* WHAT TO WORK ON
From the data that follows, print exactly the lines starting at the one containing "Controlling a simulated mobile" and ending at the one containing "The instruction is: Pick"; include both of them and nothing more.
- - - -
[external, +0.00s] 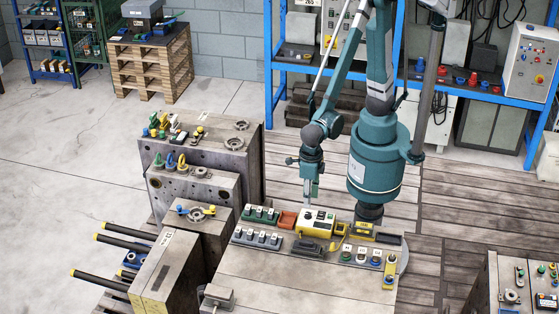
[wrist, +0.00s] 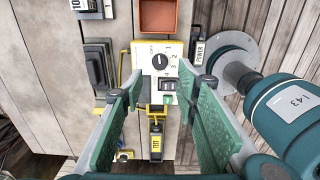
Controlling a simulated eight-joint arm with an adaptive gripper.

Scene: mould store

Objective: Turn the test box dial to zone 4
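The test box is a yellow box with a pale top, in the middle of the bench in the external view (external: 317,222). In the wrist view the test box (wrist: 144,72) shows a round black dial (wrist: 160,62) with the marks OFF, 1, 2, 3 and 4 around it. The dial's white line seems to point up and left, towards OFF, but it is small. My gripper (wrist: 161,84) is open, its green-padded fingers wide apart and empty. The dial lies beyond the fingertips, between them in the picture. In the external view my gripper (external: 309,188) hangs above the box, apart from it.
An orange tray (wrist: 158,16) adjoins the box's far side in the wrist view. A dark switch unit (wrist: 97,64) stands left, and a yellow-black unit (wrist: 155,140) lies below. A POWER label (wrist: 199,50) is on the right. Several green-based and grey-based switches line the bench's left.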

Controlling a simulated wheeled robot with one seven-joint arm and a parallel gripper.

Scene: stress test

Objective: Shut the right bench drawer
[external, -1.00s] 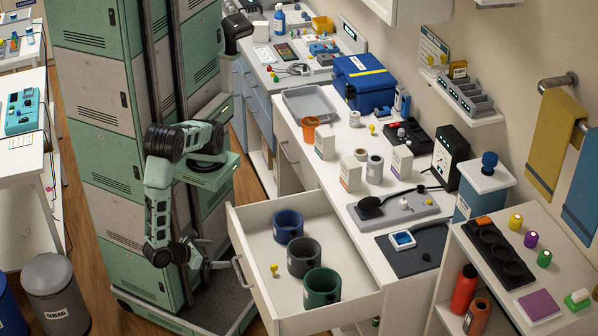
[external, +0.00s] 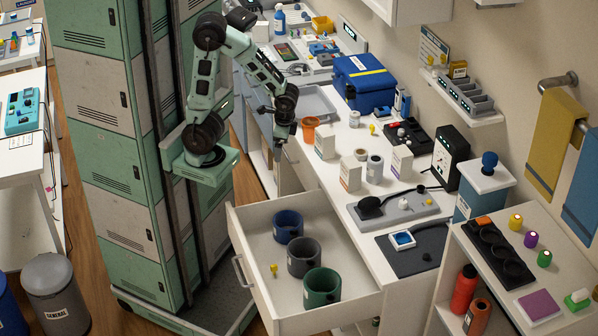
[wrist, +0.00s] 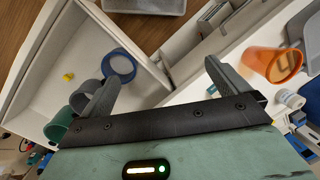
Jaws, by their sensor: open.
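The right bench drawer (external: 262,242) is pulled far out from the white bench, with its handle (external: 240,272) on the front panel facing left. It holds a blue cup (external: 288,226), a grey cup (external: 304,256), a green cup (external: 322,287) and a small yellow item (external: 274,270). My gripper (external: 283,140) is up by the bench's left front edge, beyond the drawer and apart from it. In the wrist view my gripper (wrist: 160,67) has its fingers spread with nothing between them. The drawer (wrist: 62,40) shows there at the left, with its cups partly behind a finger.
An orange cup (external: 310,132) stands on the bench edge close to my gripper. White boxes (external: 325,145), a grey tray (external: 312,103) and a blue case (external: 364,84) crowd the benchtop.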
- - - -
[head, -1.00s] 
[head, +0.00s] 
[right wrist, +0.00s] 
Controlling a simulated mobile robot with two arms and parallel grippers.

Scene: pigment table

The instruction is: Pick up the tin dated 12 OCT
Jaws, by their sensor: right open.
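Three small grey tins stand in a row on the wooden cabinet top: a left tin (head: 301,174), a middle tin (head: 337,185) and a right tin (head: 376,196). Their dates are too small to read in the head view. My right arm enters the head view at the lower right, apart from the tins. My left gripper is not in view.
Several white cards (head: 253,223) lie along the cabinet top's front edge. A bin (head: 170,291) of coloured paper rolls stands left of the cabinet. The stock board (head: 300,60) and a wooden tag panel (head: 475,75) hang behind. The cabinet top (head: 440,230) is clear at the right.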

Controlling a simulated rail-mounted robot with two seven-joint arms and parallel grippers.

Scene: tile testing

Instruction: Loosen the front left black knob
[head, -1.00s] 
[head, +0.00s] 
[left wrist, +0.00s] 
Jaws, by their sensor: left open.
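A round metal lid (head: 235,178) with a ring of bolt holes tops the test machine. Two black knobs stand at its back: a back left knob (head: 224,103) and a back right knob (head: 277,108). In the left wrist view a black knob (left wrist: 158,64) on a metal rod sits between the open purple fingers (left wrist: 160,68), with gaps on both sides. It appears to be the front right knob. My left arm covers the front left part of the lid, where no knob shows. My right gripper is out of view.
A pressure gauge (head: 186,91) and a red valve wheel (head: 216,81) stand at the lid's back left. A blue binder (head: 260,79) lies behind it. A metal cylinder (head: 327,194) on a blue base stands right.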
- - - -
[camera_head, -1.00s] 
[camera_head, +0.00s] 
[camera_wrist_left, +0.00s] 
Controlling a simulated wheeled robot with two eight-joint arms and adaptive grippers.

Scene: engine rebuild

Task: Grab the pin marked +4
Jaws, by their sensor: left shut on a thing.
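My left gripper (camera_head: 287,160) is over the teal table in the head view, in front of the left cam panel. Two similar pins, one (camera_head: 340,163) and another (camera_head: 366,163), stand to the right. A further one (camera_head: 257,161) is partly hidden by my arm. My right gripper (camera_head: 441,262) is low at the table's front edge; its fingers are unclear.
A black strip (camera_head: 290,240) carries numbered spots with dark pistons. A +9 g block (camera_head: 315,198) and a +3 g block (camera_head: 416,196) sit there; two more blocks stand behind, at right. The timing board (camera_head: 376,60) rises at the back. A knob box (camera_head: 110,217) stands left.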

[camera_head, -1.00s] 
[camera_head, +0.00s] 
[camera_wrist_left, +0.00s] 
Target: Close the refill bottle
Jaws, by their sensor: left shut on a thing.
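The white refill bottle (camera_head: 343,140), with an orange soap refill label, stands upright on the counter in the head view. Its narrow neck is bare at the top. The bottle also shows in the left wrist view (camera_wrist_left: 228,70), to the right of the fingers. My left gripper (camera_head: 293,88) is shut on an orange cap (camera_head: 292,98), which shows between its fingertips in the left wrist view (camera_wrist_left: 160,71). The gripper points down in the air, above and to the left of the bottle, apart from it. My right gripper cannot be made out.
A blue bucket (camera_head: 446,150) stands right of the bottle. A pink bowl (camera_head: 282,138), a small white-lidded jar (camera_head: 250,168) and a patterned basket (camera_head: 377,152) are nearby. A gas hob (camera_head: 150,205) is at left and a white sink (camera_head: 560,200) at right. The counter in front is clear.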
- - - -
* SOLVED PROBLEM
Controlling a simulated mobile robot with two arms and parallel grippers.

Scene: pigment table

The instruction is: Pick up the tin dated 12 OCT

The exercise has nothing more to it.